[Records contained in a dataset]
-------------------------
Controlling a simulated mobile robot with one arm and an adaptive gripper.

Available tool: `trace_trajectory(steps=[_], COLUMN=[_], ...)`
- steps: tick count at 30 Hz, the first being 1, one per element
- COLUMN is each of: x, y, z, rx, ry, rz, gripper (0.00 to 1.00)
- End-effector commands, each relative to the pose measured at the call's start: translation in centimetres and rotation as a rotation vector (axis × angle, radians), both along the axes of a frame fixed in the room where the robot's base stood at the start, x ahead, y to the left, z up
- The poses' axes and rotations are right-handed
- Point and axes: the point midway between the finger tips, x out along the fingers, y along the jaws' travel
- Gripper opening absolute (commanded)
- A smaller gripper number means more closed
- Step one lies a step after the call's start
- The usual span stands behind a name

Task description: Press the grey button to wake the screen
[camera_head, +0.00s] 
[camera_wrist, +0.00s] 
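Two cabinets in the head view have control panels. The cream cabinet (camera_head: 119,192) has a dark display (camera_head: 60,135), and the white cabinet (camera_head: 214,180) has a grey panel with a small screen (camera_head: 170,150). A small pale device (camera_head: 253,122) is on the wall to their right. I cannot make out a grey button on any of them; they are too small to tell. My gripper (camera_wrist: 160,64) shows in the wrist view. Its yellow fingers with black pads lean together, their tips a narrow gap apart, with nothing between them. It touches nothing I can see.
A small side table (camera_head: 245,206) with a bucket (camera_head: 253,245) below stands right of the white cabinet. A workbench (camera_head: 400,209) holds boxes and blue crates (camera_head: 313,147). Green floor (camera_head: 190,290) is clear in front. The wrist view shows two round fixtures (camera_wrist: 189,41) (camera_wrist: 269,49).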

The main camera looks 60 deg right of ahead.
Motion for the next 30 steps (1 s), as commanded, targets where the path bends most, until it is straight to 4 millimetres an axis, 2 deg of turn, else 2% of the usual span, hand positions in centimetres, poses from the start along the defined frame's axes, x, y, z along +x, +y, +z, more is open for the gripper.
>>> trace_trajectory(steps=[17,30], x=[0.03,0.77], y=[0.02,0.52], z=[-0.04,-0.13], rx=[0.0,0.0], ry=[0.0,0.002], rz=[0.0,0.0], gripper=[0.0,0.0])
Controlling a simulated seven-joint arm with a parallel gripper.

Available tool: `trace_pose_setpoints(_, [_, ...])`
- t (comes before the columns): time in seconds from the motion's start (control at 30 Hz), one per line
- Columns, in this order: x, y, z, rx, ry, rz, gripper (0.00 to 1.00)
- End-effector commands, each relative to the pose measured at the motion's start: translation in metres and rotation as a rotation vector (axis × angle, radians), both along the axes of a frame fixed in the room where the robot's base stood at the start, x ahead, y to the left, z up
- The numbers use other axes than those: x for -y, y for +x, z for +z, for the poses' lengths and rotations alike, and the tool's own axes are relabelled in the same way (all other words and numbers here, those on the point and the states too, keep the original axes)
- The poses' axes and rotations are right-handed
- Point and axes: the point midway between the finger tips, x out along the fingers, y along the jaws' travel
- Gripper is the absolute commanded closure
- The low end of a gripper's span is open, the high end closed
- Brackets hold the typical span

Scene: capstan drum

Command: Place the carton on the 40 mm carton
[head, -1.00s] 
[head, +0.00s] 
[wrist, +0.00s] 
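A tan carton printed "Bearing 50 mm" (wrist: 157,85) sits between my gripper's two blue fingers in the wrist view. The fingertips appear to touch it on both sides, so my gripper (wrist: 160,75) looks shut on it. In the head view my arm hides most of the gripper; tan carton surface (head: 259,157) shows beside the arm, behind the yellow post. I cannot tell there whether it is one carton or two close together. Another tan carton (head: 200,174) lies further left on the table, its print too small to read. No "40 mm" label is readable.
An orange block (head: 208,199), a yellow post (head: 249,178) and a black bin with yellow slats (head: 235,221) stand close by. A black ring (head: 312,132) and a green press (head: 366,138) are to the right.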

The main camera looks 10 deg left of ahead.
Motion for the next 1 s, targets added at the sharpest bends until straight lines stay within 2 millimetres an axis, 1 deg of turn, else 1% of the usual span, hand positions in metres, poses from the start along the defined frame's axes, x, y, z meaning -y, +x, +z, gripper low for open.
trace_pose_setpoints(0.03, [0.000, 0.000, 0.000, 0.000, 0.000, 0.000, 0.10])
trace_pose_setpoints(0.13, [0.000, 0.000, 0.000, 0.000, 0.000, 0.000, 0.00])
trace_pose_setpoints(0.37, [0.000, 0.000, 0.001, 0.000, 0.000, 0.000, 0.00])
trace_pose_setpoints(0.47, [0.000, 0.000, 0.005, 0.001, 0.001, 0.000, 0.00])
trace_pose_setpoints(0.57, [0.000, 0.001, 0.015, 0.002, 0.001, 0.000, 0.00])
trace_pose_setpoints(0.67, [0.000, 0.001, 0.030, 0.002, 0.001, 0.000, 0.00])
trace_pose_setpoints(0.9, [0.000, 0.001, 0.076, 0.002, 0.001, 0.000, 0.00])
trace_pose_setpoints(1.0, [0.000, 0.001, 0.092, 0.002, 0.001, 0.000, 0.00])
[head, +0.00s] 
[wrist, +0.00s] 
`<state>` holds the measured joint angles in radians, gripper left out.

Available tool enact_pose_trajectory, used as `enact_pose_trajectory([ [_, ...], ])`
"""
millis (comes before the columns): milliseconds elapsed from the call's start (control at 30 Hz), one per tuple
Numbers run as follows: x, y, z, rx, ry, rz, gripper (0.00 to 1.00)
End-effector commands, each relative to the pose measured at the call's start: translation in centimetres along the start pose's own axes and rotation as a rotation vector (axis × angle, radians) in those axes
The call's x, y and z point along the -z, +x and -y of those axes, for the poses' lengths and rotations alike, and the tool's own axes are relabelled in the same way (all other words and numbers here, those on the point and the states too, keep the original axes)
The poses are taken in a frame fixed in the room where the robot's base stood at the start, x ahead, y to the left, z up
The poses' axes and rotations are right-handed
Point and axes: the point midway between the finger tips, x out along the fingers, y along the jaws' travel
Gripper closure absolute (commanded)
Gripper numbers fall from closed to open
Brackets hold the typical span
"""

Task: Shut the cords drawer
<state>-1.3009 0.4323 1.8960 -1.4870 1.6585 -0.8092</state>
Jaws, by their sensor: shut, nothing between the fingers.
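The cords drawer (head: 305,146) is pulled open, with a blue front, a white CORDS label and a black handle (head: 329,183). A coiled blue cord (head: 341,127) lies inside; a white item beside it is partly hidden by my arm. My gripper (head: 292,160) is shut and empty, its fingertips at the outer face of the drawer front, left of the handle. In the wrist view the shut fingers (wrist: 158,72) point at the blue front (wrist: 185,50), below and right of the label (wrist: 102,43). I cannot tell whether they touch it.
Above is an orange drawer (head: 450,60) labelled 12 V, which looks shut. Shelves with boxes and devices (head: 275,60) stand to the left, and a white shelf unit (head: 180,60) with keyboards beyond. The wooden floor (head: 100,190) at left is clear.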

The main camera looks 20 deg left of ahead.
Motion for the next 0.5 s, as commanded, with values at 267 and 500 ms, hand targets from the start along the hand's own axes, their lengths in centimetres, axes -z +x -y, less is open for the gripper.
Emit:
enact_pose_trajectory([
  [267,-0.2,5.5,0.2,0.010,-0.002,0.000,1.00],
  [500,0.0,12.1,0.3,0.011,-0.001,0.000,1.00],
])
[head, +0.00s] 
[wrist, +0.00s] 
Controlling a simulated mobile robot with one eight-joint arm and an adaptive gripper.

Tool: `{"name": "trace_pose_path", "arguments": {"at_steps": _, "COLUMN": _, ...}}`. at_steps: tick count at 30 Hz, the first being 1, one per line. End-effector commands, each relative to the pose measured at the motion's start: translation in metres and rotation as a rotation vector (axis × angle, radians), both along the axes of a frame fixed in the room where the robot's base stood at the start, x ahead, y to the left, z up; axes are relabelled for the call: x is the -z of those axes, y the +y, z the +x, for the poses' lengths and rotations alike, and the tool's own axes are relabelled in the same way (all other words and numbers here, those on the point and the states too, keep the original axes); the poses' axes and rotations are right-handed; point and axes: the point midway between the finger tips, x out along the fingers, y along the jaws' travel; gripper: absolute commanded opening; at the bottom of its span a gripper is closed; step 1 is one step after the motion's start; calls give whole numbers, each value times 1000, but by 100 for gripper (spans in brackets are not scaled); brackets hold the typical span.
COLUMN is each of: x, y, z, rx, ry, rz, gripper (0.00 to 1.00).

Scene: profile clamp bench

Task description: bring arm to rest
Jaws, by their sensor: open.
-------------------------
Copy, please, every line from the start of the entries down to the line that holds "- COLUMN is", with both of those lines included and no others.

Controlling a simulated mobile robot with one arm and an adaptive gripper.

Available tool: `trace_trajectory(steps=[_], COLUMN=[_], ...)`
- steps: tick count at 30 Hz, the first being 1, one per element
- COLUMN is each of: x, y, z, rx, ry, rz, gripper (0.00 to 1.00)

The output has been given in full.